§ **The problem**: Find the word "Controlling" in the data. Return every line where it appears.

§ **Recorded information**:
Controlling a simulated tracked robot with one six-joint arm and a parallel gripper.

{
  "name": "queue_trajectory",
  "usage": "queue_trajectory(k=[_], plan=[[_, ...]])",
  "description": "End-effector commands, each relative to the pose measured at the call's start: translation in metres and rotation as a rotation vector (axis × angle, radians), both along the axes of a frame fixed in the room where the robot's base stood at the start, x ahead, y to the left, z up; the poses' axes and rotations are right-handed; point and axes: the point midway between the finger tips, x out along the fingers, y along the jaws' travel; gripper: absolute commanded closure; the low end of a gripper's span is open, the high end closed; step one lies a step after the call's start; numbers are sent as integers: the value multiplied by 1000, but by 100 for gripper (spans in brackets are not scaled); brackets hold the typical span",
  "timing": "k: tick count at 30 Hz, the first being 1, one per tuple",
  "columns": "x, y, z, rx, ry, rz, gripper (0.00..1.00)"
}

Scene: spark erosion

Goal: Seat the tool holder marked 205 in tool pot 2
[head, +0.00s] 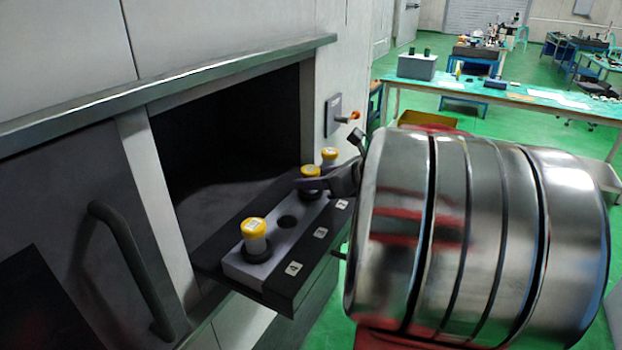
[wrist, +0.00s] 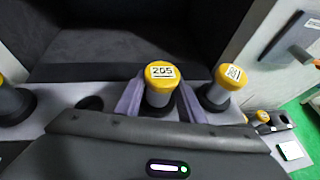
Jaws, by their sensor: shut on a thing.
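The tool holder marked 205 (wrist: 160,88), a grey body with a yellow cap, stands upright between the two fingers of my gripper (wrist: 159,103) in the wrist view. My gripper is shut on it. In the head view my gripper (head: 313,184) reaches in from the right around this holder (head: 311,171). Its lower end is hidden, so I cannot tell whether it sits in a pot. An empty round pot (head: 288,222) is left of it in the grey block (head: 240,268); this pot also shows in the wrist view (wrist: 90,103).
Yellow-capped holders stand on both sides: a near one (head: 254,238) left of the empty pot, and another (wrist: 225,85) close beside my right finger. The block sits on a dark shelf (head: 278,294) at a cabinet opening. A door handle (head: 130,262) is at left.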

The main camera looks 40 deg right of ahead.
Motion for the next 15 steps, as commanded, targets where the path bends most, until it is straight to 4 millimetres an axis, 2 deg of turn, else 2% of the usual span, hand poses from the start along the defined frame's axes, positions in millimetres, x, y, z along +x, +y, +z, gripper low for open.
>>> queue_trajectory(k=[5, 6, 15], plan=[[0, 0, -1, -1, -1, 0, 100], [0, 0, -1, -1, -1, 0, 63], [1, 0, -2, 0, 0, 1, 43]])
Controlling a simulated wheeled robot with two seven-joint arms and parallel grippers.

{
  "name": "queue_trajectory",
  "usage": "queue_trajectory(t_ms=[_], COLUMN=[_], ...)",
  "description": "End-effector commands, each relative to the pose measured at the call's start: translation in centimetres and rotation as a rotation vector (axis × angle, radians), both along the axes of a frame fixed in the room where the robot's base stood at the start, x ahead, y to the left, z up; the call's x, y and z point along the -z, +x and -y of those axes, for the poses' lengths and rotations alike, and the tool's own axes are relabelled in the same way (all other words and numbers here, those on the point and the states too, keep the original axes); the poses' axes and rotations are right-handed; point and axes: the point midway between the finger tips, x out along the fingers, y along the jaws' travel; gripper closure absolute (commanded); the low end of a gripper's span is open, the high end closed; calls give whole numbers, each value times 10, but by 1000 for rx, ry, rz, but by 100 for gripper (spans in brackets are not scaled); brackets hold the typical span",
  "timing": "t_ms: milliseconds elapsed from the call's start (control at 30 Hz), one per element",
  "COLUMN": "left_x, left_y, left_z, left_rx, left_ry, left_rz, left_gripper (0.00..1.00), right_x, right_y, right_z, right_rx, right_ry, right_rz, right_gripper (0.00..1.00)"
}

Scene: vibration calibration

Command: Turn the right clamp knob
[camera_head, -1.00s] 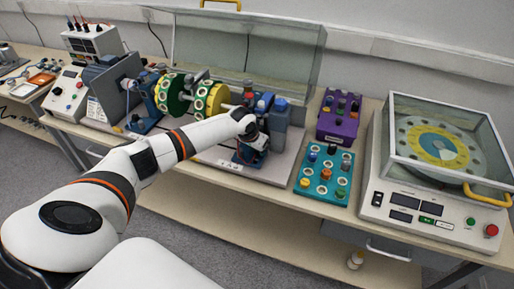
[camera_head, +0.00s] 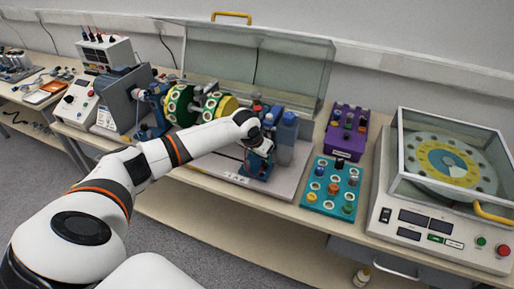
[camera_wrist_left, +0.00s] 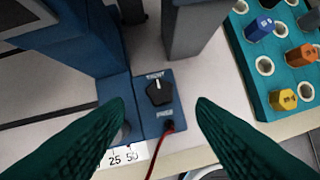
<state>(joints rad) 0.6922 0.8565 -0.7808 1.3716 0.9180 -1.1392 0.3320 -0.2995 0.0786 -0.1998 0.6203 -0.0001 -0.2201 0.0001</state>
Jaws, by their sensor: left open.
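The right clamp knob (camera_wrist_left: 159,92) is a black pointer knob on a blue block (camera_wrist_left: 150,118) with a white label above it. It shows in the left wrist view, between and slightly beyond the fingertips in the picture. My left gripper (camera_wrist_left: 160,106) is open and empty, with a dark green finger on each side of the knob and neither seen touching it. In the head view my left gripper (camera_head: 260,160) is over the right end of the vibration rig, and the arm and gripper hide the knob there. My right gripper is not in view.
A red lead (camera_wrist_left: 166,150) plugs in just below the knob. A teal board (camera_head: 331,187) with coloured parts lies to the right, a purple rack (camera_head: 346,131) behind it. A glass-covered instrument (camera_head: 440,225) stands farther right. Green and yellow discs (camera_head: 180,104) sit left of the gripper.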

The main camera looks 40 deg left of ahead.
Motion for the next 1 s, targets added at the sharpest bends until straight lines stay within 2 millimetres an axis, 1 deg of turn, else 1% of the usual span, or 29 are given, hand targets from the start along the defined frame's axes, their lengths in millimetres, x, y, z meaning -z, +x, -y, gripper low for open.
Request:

§ **Solution to this problem**:
Controlling a simulated tracked robot with one six-joint arm and a parallel gripper.
Controlling a simulated wheeled robot with two seven-joint arms and parallel grippers.

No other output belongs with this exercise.